Robert says: 21 November 2012 at 5:51 pm

Interesting. I don’t think I agree with you… but have been musing on your notion of being a real visionary rather than simply putting endless sticking plasters on a broken society (paraphrasing slightly).

In an ideal state, same sex preference would not be abused violently. Similarly, it would not result in discrimination at work, or anywhere else.

This vision of the future requires education and uptake of the philosophy of human rights by the state as a whole. However, that requires a great improvement of the education system as well as an improvement on all the social inequalities that tend to lead to in-group/out-group mentalities and associated abuse.

As these necessary steps are a constant battle, only slowly improving, certainly not going to be sorted within this election term; a cheaper, faster, more visible means of educating the masses is by legally recognising the equality of the two groups in as many ways as possible.

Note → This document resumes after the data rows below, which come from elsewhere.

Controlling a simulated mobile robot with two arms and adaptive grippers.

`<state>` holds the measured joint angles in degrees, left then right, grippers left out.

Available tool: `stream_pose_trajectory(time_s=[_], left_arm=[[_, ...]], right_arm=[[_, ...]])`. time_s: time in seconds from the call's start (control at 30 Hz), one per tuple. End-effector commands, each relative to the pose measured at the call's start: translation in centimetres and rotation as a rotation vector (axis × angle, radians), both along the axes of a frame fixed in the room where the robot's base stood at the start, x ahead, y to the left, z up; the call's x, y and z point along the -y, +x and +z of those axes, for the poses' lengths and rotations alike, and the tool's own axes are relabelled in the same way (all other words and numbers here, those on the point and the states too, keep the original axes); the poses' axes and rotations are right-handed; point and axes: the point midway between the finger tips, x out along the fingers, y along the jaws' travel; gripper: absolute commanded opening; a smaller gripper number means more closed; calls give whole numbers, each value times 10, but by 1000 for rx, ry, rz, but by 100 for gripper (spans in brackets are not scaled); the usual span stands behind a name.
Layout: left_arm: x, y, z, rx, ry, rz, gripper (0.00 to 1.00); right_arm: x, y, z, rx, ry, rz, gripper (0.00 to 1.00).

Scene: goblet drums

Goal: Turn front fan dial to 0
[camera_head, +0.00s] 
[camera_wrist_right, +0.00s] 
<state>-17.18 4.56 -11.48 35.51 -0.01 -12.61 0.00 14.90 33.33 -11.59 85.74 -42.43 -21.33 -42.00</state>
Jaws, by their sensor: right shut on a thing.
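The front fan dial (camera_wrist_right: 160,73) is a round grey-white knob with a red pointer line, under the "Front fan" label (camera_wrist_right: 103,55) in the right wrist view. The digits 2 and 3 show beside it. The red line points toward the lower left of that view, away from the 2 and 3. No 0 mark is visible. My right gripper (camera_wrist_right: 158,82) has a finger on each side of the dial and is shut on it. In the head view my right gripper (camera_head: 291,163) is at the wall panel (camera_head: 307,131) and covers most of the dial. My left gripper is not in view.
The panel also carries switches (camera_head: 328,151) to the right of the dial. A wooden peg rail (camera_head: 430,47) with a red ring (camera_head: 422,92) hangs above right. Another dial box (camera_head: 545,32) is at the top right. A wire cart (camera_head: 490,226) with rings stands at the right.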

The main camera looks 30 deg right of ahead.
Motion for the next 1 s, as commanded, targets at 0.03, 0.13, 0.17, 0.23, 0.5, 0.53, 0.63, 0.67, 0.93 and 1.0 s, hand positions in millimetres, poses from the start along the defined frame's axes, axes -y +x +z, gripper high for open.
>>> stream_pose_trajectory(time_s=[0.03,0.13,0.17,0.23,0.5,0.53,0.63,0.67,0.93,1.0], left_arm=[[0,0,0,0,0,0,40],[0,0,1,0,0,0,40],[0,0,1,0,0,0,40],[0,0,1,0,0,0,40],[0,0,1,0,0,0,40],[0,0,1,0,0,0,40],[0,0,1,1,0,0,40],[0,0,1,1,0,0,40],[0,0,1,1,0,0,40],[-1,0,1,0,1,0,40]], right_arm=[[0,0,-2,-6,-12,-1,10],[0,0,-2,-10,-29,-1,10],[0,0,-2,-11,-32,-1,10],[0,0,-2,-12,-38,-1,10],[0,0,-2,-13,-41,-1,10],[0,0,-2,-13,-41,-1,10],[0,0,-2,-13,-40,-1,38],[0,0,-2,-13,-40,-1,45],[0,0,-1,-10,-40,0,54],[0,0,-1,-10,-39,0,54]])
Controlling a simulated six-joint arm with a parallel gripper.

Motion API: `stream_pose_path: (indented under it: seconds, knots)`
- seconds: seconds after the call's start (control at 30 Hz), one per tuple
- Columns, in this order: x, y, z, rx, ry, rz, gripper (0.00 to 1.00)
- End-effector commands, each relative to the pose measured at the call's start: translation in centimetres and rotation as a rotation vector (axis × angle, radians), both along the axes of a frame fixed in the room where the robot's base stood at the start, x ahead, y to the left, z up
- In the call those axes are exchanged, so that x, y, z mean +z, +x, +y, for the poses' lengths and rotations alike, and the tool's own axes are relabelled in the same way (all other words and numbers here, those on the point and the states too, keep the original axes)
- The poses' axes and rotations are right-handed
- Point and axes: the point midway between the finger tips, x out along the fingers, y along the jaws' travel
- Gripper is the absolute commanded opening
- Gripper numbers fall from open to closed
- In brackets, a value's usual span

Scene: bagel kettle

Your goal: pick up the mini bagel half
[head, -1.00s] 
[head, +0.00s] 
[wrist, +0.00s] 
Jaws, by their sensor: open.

A key term in that last statement is ‘possible’ which is different from ‘beneficial’. So, while this approach may be of benefit in some areas such as legalising same-sex relationships, criminalising discrimination in the work-place, zero-tolerance on ‘gay-bashing’ attacks; it may not be a benefit to roll this method out to other areas that would not be desirable if we could fast forward to the idealised vision of the future. The aim is to reduce stigma while working on the perfect solution, not create more problems and barriers for achieving the perfect solution.

So – would same-sex marriage be proper in the perfect vision of the future? You seem to think not. I think that is where we disagree.